Data analytics are making their mark on commercial insurance

Insurance professionals need a lot of information. Previously, that meant insurance brokers would collect data based off of prior policies, fill out a few supplemental applications, tie a bow on it all and send it to a number of insurance carriers. From there, the premium was calculated and the broker presented it to the employer.
However, the old-school way of doing things isn’t enough today.
“Submissions should not sit on an underwriter’s desk for an extended period of time. The data and analytics that now exists needs to be conveyed not only to the carriers but also to employers, so that their companies can benefit to their fullest potential,” says Patrick Zedreck, area assistant vice president, at Gallagher.
Smart Business spoke with Zedreck about how data analytics are affecting — and will continue to affect — how insurance policies are designed and priced.
How are data analytics being used by the insurance brokers? How does this technology benefit employers?
Data analytics are becoming extremely useful and important. As technology progresses, the access to information is much easier. With all of this data only a couple clicks away, your broker can compare and contrast different quotes to each other. For example, he or she can discover what an employer should expect for umbrella and general liability insurance — the two types of policies with the least variables and therefore the easiest to benchmark.
It’s possible to identify if a company has premiums in line with its peers of like size within their industry. The data is also able to point out where an employer may or may not be properly insured — either the company is overpaying or the limits are too low. For example, it can measure a large number of companies against each other to discover what the median limit should be, so they are not underinsured and are hit with what could be a detrimental loss to the company.
Another way brokers can help employers use data analytics is tracking injuries on the job. Companies can learn if there’s been a specific type of claim that could be potentially prevented in the future, like slips, trip and falls within a certain part of the business. If that company has had some claims in the past, and then uses data to set up better safety programs and a safer work environment, the broker can take those procedures and reports to the insurance carrier to negotiate lower rates.
How has underwriting changed in this new environment?
It is imperative that the insurance adviser does his or her research and benchmarking before sending out to carriers.

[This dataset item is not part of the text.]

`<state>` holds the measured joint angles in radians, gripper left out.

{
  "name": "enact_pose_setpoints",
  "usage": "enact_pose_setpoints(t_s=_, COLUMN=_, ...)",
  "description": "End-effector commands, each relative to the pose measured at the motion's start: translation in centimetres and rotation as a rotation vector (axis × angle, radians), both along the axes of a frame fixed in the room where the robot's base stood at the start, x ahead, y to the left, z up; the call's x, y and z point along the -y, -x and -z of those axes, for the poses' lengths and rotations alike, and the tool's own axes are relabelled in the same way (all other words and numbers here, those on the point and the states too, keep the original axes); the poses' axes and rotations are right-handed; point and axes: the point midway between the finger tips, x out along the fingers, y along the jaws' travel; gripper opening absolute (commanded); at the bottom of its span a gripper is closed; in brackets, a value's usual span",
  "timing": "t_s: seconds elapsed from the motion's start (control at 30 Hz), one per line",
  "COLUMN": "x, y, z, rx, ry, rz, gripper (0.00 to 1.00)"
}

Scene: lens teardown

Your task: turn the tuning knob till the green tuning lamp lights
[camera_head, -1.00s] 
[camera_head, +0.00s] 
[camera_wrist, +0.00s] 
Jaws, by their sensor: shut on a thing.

This will greatly benefit the company and allow it to manage what exactly it wants from its program.
In addition to using historical information, benchmarking and looking at loss histories, insurance carriers are now using real-time information to collect data to underwrite companies more precisely. For example, with a large bus fleet or trucking company, certain data analytic tools will show the habits of drivers during their routes. It can show if an employee is driving the proper speed limits, accelerating and breaking too quick, while also using cameras to get an internal view of the route from beginning to end. This technology helps enable a safer work environment for employers. It also helps insurance carriers gain a better understanding of the safeguards companies have in place or are willing to put in place — and may make them more willing to work with employers on lowering premiums.
What else should employers know about data analytics in the insurance industry?
Employers should start to expect more out of their brokers in the future. They should be aware that this technology and data exists as a resource to be utilized for their benefit. As time goes on, real-time information will only become more and more useful to them.

It’s no longer a matter of just taking your losses, and the rate increases that go along with those; there’s a modern way to present your business to the insurance marketplace. It is important that your broker uses data analytics to validate your premiums, limits and deductibles. Be sure to ask how brokers arrived at the limits they put in place for your insurance program.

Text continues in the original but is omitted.